Many different students have taken part in Otago’s famous Capping Show, contributing to the ever-changing, hilarious, skit-based comedy it’s known for. I sat down with some of the top dogs of the show and asked how they got involved. Alex Wilson has both directed and written the script for the show in previous years. Alex has a sharp wit and an excellent eye for what’s funny. Amber Hilton, a hilarious sweetheart, worked as backstage crew and tried her hand at writing last year. Ahmed Green has a perfect grasp on comedy, and played Jesus in Let There Be Capping Show as well as a myriad of others.
Why did you sign up?
Alex: All the comedians (Monty Python, Eddie Izzard, etc) I looked up to as a kid had all learnt their craft from joining sketch comedy clubs at university. Capping Show was the closest thing to the Cambridge Footlights we had.

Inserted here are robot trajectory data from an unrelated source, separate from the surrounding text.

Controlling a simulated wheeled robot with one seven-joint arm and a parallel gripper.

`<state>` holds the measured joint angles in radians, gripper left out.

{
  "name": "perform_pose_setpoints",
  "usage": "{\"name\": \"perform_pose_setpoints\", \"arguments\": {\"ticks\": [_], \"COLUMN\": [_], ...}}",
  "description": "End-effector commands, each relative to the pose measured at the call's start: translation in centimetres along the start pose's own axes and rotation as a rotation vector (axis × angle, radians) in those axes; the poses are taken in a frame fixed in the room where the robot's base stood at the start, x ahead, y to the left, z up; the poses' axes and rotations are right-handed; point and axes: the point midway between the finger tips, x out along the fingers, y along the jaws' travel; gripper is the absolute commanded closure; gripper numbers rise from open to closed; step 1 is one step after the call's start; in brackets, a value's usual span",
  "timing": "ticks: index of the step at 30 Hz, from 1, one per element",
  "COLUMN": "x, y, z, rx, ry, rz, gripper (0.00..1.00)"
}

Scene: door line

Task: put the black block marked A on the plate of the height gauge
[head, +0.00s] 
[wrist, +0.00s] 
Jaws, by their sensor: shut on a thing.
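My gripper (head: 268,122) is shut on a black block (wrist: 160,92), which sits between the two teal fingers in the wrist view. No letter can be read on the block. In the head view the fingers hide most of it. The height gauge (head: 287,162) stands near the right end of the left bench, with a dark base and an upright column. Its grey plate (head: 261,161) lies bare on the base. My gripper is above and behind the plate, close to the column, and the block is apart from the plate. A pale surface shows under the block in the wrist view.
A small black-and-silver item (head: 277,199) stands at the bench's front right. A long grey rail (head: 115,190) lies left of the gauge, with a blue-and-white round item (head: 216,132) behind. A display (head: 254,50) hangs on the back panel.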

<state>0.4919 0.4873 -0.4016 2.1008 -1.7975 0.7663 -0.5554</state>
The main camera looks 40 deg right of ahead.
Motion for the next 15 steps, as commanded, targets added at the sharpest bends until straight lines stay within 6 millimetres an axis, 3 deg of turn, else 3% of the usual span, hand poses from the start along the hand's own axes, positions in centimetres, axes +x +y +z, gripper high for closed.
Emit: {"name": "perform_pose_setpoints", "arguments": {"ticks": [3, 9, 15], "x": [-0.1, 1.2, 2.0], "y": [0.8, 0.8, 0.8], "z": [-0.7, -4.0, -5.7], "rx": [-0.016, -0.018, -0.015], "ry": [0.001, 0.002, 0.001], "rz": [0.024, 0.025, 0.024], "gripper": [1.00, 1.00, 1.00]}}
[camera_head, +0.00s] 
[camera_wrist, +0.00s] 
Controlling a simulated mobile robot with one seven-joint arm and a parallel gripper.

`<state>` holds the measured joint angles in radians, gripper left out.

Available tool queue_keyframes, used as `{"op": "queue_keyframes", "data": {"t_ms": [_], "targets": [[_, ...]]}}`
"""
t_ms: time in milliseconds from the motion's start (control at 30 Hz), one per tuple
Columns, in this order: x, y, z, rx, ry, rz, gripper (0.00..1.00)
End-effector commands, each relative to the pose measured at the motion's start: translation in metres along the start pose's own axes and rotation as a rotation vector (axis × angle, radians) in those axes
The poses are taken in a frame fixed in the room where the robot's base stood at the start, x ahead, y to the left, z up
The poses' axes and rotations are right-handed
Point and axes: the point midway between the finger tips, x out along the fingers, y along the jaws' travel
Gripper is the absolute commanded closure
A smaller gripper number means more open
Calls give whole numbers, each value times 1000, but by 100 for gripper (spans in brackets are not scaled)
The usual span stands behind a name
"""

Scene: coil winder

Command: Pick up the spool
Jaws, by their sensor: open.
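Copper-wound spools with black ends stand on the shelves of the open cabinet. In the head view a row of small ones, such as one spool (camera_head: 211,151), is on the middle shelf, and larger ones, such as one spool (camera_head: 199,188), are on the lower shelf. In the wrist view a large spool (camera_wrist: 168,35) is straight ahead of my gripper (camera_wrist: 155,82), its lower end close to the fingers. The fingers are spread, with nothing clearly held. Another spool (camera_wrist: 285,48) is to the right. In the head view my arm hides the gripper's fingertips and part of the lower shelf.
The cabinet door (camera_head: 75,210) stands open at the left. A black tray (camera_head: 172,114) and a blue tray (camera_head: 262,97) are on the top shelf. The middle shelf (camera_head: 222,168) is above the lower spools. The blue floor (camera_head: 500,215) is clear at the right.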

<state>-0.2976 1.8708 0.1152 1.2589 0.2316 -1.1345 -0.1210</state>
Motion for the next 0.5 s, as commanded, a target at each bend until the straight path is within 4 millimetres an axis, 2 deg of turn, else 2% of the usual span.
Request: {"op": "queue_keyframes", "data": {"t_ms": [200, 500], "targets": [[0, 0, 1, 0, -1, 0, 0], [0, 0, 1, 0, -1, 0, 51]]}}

Amber: I first signed up as backstage because I thought one of the actors was cute … oh God, this is going in Critic!
Ahmed: I kind of signed up by accident because I thought people were putting their names down for free tickets to something and I hate missing out on free stuff.
What’s your favourite memory of the show?
Alex: I co-wrote a sketch that required our props master to painstakingly turn eight cardboard boxes into wearable WWII fighter planes. The cast would then wear these and perform a dogfight between two rival “cardboard-box plane clubs”. OUSA funded all of this.
Amber: My favourite memory is probably from closing night 2013 — after we clapped the audience out, everybody clambered onstage for a spontaneous dance party as the band played “Get Lucky” one final time.
Ahmed: Favourite memory of the show would be Tom Williams tucking his dick and ball sack between his legs in the wings, then turning around, bending over and showing us what he liked to call a “fruit bowl” just before we were about to go on.
What’s your favourite sketch?
Alex: There was a sketch called the wedding sketch because it was a sketch about a wedding. It was mainly about two people discussing if the Smurfs were mammals, the moistness of a gateau and whether the word urban was racist or not. A character turned up halfway through called “Piping Hot”. I like to think of it as the Waiting for Godot of student comedy.
Amber: Any of the ones where somebody strips to reveal a ridiculous outfit and starts to dance. Formulaic but iconic.
Ahmed: My favourite sketch would be the Maui and boy sketches; Grant Nagel is a genius writer and being with Tom on stage is genuinely one of the best life experiences you can have.
Can you describe how you felt on opening night?
Alex: You’re just buzzing — you have been committed to this cult-like comedy show for three months of your life and you have got to the point you no longer know if what you are performing is even funny. The directors have wound you up with some bizarre warmups they have just made up on the spot and you have been filled to the brim with whatever energy drink is sponsoring the show that year. You are bouncing off the walls and trying not to shit yourself from fear and diarrhoea. Then that first laugh just washes over you, 400 people all laughing in unison, and you know you are going to be okay.
Amber: Even though I was only backstage, I was nervous as heck that something would go horribly wrong, especially after seeing a sea of faces appear when the curtains opened up. But the moment we got that first set of laughs, I was riding on a high for the rest of the night.
Ahmed: Didn’t know what to expect on opening night. I felt like I was about to sit one of those tests that you can’t study for.
Do you think you’re a funny person?
Alex: I’d describe myself as funny in the same way I’d describe a clown crying and pissing himself in the middle of a public bathroom as funny.
Amber: Yes, but none of my Twitter followers seem to agree with me.
Ahmed: Yeah, of course, doesn’t everyone?